What to work on: Please repeat, exactly and with nothing added, the lines running from the line that contains "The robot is" to the line that contains "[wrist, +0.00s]", both lines included.

Data shown:
_ _ _ _

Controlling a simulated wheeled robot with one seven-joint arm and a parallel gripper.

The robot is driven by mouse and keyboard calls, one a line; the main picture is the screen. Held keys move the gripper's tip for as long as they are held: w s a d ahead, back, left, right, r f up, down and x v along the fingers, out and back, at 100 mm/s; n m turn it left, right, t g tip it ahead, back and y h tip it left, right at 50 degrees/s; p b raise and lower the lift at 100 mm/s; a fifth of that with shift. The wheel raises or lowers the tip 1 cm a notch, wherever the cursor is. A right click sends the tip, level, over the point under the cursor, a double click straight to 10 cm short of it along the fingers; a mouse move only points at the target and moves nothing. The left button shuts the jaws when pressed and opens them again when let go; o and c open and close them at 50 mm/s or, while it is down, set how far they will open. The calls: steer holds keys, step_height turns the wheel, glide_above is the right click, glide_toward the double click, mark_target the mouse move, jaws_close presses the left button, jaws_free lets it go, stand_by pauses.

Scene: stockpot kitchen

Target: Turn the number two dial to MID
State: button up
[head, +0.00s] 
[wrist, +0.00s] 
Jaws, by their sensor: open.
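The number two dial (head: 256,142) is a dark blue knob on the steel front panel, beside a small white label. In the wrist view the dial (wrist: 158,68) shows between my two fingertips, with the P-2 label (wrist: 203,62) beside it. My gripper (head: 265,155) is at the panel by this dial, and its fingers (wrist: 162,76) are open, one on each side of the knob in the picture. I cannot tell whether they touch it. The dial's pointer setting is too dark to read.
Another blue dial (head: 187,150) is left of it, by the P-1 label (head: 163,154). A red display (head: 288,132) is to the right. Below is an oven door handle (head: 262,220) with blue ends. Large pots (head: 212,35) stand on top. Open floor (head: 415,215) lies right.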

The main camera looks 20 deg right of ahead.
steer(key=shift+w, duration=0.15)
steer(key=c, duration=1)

_ _ _ _

Answer to this exercise:
The robot is driven by mouse and keyboard calls, one a line; the main picture is the screen. Held keys move the gripper's tip for as long as they are held: w s a d ahead, back, left, right, r f up, down and x v along the fingers, out and back, at 100 mm/s; n m turn it left, right, t g tip it ahead, back and y h tip it left, right at 50 degrees/s; p b raise and lower the lift at 100 mm/s; a fifth of that with shift. The wheel raises or lowers the tip 1 cm a notch, wherever the cursor is. A right click sends the tip, level, over the point under the cursor, a double click straight to 10 cm short of it along the fingers; a mouse move only points at the target and moves nothing. The left button shuts the jaws when pressed and opens them again when let go; o and c open and close them at 50 mm/s or, while it is down, set how far they will open. The calls: steer holds keys, step_height turns the wheel, glide_above is the right click, glide_toward the double click, mark_target the mouse move, jaws_close presses the left button, jaws_free lets it go, stand_by pauses.

Scene: stockpot kitchen

Target: Turn the number two dial to MID
State: button up
[head, +0.00s] 
[wrist, +0.00s] 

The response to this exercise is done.